Ein Spaziergang um den Griffin Park kostet 20 Pfund, dauert zwei Stunden – und am Ende hat man leicht einen sitzen. Denn an allen vier Ecken dieses Stadions im tiefen Westen Londons, in dem seit 1904 der Brentford Football Club zu Hause ist, steht ein Pub. Das könnte man für typisch britisch halten, tatsächlich aber ist es einzigartig im englischen Profifußball. Ja, der Brentford FC – aktuell immerhin Zweitligist – ist für diesen Schwank auf der Insel wohl bekannter als für seine bald 129 Jahre Fußballtradition.
Aber es gibt da noch etwas, das diesen Verein – genauer gesagt: sein Stadion – zu etwas Besonderem macht. Die Zuschauer hinter den beiden Toren stehen im Griffin Park auf „Terraces“, wie es sie in den Stadien der ersten beiden Ligen seit dem Desaster von Hillsborough im Jahr 1989 eigentlich nicht mehr geben darf.
Stehplätze sind eigentlich verboten
Die Regel besagt, dass ein Verein, der von der dritten in die zweite Liga aufsteigt, drei Jahre Zeit hat, um seine Stehplätze in Sitzplätze umzubauen. Davon profitiert neben Brentford aktuell auch Burton Albion. Nur: Brentford spielt jetzt in der vierten Saison nacheinander in der Championship. Im vergangenen Sommer hätte der Klub also spätestens Sitzschalen auf die Betonstufen schrauben müssen.

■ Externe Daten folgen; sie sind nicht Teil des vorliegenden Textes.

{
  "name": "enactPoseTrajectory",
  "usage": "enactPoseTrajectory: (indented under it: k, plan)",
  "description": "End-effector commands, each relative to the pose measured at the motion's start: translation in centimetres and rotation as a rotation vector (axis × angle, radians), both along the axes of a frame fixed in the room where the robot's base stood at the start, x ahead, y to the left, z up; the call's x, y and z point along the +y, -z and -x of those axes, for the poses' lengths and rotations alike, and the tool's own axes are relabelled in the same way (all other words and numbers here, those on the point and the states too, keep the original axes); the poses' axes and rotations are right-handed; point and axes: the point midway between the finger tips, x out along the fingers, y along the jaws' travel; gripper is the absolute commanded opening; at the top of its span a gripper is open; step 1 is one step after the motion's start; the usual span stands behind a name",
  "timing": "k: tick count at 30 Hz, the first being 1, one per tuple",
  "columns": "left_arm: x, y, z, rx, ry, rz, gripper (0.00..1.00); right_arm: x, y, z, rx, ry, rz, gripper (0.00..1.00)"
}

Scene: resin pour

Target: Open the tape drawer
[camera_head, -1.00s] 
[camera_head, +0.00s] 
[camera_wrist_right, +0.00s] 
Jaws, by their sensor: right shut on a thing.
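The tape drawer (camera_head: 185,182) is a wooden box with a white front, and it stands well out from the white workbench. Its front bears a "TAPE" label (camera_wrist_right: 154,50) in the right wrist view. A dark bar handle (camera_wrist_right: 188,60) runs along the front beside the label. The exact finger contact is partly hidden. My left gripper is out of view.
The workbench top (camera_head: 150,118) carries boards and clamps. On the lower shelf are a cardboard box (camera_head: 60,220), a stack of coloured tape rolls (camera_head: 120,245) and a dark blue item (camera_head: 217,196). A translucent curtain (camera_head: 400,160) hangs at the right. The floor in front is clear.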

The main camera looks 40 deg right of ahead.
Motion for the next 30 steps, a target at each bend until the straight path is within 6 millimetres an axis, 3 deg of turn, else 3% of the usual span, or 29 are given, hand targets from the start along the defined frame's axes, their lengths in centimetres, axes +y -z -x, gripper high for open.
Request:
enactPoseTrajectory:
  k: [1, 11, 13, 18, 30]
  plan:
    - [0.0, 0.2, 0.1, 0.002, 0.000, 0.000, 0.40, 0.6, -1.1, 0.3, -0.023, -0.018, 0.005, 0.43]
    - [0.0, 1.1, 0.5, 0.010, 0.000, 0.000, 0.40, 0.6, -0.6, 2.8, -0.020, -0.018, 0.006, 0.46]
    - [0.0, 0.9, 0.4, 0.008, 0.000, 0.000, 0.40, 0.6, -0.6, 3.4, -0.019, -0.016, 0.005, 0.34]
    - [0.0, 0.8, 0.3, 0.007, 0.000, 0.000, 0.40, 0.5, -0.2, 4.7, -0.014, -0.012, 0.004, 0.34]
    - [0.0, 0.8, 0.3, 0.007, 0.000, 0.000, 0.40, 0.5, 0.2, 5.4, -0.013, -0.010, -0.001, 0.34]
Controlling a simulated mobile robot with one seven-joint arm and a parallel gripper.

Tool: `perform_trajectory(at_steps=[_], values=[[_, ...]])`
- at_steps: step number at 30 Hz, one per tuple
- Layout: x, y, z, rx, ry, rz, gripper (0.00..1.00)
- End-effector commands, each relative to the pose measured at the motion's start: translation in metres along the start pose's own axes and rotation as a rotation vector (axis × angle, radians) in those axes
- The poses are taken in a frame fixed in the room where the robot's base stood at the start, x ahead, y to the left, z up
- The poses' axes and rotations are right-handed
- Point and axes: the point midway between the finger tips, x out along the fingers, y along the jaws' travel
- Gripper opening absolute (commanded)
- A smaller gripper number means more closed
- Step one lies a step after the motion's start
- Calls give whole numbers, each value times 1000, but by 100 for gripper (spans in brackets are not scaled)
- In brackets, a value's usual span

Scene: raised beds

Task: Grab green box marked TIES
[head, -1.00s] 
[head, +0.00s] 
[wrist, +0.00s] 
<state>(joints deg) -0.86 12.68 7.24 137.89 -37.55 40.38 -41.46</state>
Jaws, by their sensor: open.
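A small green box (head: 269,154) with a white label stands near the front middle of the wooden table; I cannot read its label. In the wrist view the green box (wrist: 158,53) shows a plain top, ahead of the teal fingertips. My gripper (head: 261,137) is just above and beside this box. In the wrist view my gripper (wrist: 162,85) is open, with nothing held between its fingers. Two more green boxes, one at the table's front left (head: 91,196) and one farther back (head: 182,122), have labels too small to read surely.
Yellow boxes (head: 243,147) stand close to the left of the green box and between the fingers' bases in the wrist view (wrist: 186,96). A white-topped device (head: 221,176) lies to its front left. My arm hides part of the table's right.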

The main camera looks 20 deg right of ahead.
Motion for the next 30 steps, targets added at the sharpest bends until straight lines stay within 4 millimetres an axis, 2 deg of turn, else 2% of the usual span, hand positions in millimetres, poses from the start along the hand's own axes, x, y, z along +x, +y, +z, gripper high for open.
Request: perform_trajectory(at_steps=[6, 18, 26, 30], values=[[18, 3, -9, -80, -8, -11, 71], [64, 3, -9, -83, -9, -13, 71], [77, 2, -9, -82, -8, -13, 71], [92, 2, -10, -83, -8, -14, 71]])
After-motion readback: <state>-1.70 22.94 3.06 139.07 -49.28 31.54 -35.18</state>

Die gute Nachricht: An diesem grauen, kalten und regnerischen Samstag Anfang Februar, an dem Brentford in ein paar Stunden gegen Preston North End spielen wird, sind die Stehplätze noch da. Die schlechte Nachricht: Ihr Ende ist nah – es gibt sogar schon so etwas wie einen Termin.
Ein typischer Londoner Vorort
Der Fußweg von der U‑Bahn-Station South Ealing bis zum Griffin Park dauert 20 Minuten. Die Gegend ist weder hübsch noch hässlich; Kioske, Imbissbuden, Tankstelle und ein Friedhof. Dass man hier nicht mehr in Central London ist, erkennt man auch daran, dass die Fußgänger an roten Ampeln auch wirklich stehen bleiben. An vielen Laternen kleben Aufkleber anderer Vereine: „Sunderland – Pride of the North“ steht auf einem, darüber klebt ein Sticker des 1. FC Magdeburg.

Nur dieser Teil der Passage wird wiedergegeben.